13,700,000,000 years ago the universe comes into being when the arrow of time, hurled with energy and velocity from no-time and no-space, expanding into time and space.

There is no going back. From pure energy to all there is today, the universe gets more complicated one Planck moment (from our current understanding of physics the smallest, theoretically, measurably amount of time is 3.3 x 10-44 seconds, or 1 unite of Planck’s time. That’s 0.000000000000000000000000000000000000000000033 seconds) at a time.

A few fractions of a second later the first subatomic particles emerge – electrons and quarks – and they combine into pairs and triplets forming larger particles including protons and neutrons which are still within every atomic nucleus today – all within the first second. For the next few hundreds of thousands of years everything is awash with energy and raw potential.

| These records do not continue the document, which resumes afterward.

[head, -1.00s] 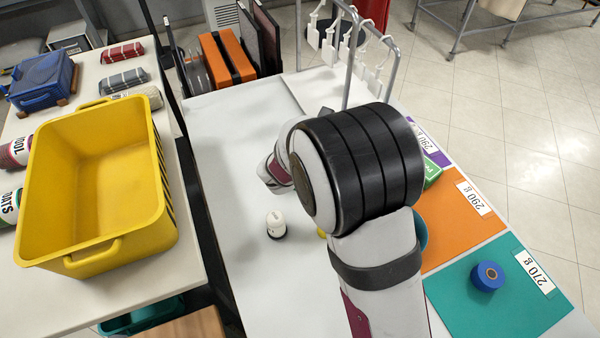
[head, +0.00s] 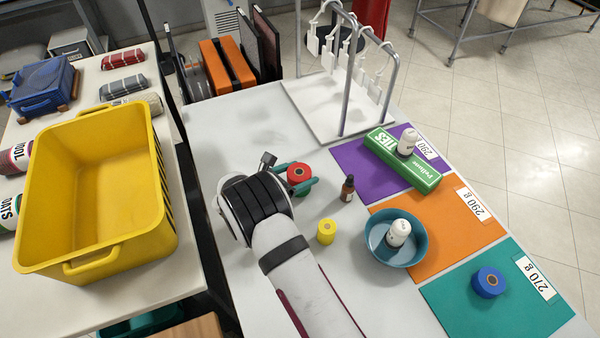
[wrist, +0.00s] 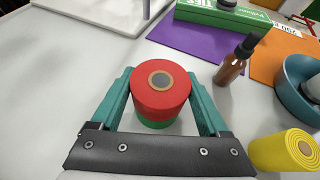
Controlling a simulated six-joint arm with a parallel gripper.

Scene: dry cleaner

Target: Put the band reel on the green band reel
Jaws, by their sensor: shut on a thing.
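My gripper (head: 297,176) has its teal fingers on either side of a red band reel (head: 299,173), shut on it. In the wrist view the red reel (wrist: 161,88) is upright with a tan-ringed hole on top. Directly below it shows the rim of the green band reel (wrist: 156,124), mostly hidden by the red one. The two look stacked and aligned; whether they touch I cannot tell for sure.
A yellow reel (head: 326,232) and a brown dropper bottle (head: 348,188) stand close by. A teal bowl (head: 370,247) holds a white bottle. A blue reel (head: 487,282) lies on the teal mat (head: 452,298). A green box (head: 386,150) and white rack (head: 328,118) stand farther back.

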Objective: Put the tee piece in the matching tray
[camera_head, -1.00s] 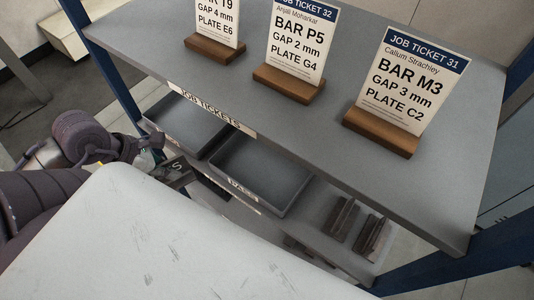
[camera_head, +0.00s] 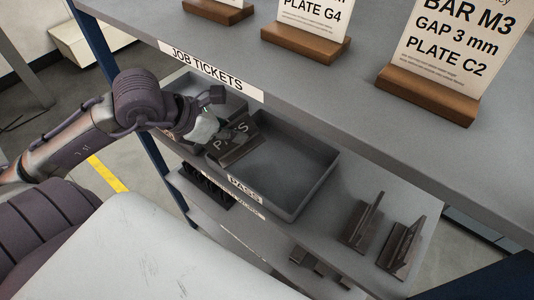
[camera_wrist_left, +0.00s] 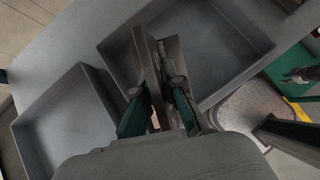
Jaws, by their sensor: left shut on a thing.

Three minutes later temperatures cool from 10^32 degrees Kelvin to 10^9 degrees and protons and neutrons collide to make deuterium, an isotope of hydrogen (about 75% of the mass in the universe is still hydrogen, the lightest element). Most of the deuterium combines to make helium and trace amounts of lithium. Interactions and relationships have been with us from the very start. Howard Bloom, in Global Brain, reminds us:

“The instant of creation marked the dawn of sociality. A neutron is a particle filled with need. It is unable to sustain itself for longer than 10 minutes. To survive it must find at least one mate, then form a family. The initial three minutes of existence were spent in cosmological courting, as protons paired off with neutrons, then rapidly attracted another couple to wed within their embrace, forming the two-proton, two neutron quartet of a helium nucleus. Those neutrons which managed this match gained relative immortality. Those which stayed single simply ceased to be. The rule at the heart of a learning machine was already being obeyed: ‘To he who hath it shall be given. From he who hath not even what he hath shall be taken away’”.

Howard Bloom

Perhaps interactions and ‘sociality’ has been with us even longer than to an imagined point of zero time. Maybe there never was a clear before the universe and birth of the universe moment. Few things are as simple as black and white, on or off, nothing then everything. Maybe the universe came into being dynamically, alive, from the very start. Remember, the world behaves differently on the quantum scale and in the beginning it was all quantum. Stephen Hawking and James Hartle had this (and let’s give them credit for coming up with what you probably think is pretty obvious now that you read it here) realization and follows the logic through. From a discussion of their theory in New Scientist June 2012:

“In quantum physics, when a particle travels from A to B it doesn’t take a single path but can pass along two or more paths simultaneously, interfering with itself at the other end as if it were a wave. To find out which path we are most likely to observe, we must add together the quantum-mechanical ‘wave functions’ encoding each possible path, working out how their individual peaks and troughs cancel and amplify each other. Encoded within this total wave function is everything we need to know about the quantum particle at B, including the probabilities for the outcomes of any measurement we choose to make. Hawking and Hartle argued that a similar approach could be applied to the universe as a whole.”
New Scientist, 30 June 2012

The universe didn’t flash into existence, it came into being as an all-encompassing, interactive, quantum wave…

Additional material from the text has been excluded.